BEGIN Recorded data

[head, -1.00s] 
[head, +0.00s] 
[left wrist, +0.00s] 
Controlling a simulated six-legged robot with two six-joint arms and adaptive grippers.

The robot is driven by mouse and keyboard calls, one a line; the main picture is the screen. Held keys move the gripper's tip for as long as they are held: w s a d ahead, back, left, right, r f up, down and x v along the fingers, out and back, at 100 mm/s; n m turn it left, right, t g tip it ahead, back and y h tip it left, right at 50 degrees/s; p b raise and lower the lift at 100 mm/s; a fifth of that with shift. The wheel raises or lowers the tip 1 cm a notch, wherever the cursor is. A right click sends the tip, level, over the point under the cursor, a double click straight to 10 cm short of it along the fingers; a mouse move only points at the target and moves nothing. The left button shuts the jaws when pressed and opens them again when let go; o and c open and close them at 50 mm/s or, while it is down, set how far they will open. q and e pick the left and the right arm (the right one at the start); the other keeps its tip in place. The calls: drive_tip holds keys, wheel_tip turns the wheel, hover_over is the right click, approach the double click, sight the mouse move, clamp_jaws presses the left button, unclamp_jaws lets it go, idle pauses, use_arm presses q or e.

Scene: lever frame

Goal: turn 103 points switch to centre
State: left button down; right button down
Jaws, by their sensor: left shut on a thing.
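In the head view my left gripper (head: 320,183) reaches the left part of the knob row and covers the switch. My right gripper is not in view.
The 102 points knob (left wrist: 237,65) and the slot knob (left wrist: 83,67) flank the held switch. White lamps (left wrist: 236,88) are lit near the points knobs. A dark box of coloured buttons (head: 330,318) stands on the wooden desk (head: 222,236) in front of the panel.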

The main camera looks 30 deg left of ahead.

END Recorded data

**Exercise description:**
Print from the line containing "Jaws, by their sensor: left shut on a thing." to the last line above, exactly as written.

**Response:**
Jaws, by their sensor: left shut on a thing.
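In the head view my left gripper (head: 320,183) reaches the left part of the knob row and covers the switch. My right gripper is not in view.
The 102 points knob (left wrist: 237,65) and the slot knob (left wrist: 83,67) flank the held switch. White lamps (left wrist: 236,88) are lit near the points knobs. A dark box of coloured buttons (head: 330,318) stands on the wooden desk (head: 222,236) in front of the panel.

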The main camera looks 30 deg left of ahead.

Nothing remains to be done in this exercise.